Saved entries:
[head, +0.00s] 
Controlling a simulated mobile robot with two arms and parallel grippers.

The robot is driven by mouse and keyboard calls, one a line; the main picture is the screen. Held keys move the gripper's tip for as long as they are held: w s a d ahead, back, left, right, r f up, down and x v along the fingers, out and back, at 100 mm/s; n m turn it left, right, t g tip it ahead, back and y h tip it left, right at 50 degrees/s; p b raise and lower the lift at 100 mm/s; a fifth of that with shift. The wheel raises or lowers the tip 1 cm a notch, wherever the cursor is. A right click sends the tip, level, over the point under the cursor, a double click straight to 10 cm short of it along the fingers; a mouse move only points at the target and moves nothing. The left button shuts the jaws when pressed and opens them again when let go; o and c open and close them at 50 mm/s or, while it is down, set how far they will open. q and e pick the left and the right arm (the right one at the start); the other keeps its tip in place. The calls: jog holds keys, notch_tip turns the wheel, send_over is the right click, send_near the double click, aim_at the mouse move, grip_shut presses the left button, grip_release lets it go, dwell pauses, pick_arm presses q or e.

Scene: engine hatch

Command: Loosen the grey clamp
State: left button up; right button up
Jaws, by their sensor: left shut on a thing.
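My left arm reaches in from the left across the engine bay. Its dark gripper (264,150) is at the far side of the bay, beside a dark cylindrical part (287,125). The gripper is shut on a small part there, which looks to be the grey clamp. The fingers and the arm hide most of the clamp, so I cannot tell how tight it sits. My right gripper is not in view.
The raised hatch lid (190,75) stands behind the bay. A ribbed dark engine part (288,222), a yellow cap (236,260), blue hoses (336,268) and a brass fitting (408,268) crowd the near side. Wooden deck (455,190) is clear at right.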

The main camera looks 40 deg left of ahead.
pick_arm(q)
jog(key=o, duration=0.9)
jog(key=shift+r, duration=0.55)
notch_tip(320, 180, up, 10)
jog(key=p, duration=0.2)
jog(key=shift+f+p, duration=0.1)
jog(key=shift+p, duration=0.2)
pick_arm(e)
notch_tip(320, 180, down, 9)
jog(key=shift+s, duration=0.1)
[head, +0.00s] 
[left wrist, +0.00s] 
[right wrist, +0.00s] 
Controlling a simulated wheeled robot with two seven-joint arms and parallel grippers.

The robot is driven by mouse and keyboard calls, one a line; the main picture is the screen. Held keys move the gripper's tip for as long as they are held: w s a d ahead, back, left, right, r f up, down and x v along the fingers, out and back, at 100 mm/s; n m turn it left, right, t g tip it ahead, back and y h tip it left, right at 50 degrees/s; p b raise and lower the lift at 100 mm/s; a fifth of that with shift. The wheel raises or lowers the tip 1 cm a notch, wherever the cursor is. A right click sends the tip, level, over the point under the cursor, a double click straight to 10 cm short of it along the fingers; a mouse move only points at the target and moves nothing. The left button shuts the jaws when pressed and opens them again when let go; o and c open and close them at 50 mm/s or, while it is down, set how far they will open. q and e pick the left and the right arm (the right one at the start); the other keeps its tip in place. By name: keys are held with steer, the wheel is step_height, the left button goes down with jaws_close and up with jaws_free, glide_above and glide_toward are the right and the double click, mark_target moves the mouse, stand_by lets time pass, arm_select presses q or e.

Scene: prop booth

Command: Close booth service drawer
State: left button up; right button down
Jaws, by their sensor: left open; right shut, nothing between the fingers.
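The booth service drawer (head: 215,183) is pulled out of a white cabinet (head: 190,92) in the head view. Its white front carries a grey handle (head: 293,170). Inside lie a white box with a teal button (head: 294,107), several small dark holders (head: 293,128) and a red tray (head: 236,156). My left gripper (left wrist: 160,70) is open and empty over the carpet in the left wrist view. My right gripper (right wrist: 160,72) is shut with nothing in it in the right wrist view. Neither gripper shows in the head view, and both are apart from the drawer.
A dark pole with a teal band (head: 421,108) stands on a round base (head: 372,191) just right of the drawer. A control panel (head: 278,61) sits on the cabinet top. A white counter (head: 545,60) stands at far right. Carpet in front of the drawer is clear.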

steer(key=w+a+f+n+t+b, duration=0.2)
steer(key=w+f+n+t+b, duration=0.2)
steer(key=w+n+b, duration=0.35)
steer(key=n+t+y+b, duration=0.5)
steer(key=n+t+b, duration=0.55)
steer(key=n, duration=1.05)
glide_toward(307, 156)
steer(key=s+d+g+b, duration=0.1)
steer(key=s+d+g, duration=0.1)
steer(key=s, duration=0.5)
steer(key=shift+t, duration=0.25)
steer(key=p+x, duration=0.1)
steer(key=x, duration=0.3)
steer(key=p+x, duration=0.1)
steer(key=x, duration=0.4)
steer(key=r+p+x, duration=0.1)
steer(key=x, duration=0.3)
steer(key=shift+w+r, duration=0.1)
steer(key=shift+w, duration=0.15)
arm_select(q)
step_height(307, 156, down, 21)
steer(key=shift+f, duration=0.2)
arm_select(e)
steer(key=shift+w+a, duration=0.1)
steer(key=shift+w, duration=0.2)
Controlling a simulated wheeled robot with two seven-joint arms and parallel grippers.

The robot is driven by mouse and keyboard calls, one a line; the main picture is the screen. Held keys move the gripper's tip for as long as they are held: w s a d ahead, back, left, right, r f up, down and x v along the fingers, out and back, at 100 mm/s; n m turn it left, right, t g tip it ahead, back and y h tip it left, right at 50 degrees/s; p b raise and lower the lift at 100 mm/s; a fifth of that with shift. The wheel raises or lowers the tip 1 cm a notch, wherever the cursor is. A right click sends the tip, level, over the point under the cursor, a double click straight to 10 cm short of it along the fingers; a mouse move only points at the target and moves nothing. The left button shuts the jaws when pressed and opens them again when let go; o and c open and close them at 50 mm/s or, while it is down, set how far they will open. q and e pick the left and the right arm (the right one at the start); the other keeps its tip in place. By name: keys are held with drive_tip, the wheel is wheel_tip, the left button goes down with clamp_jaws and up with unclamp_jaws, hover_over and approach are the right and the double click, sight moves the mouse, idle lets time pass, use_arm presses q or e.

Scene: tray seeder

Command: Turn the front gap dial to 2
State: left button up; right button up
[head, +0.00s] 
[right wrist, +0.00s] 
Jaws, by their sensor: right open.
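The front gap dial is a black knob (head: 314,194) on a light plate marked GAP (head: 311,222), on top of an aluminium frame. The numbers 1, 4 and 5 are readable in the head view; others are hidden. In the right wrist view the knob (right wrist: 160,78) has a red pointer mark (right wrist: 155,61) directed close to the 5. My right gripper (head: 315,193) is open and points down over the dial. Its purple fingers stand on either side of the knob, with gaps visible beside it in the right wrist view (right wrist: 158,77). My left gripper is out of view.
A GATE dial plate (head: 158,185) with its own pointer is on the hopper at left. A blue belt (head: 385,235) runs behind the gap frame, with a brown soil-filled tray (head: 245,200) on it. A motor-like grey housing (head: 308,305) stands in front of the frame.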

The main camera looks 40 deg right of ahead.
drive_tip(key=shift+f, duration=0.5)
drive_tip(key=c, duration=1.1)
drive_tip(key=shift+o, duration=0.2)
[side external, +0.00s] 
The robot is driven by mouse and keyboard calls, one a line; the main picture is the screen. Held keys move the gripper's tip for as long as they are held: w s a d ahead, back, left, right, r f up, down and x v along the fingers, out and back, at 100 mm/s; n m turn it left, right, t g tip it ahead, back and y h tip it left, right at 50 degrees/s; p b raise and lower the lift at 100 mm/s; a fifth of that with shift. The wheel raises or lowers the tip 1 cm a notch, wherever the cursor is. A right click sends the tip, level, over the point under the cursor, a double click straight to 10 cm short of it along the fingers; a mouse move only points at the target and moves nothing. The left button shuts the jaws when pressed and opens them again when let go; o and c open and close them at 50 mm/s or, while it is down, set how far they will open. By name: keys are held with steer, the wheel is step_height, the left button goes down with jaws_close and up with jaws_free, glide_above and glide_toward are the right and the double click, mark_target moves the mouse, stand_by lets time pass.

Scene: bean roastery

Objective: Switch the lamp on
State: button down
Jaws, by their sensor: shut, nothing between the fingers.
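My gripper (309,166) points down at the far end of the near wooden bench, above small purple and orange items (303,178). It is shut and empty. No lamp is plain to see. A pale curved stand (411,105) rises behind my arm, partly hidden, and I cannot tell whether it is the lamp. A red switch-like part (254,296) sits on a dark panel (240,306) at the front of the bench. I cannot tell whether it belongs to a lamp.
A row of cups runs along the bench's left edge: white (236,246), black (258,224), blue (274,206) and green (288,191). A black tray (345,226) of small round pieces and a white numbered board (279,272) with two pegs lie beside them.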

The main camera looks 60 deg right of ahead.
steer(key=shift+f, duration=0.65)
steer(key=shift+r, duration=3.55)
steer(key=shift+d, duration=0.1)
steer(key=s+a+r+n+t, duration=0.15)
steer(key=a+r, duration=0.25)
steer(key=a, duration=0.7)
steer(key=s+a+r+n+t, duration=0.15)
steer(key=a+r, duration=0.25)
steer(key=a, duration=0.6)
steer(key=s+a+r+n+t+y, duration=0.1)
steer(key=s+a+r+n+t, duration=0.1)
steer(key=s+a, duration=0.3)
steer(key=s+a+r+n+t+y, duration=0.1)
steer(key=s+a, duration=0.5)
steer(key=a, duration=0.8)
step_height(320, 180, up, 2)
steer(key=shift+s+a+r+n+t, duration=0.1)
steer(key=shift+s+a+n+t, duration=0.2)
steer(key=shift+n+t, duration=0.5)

* The exercise
Which lines hold the word "State"? Show each one.

* Written solution
State: left button up; right button up
State: left button up; right button down
State: left button up; right button up
State: button down

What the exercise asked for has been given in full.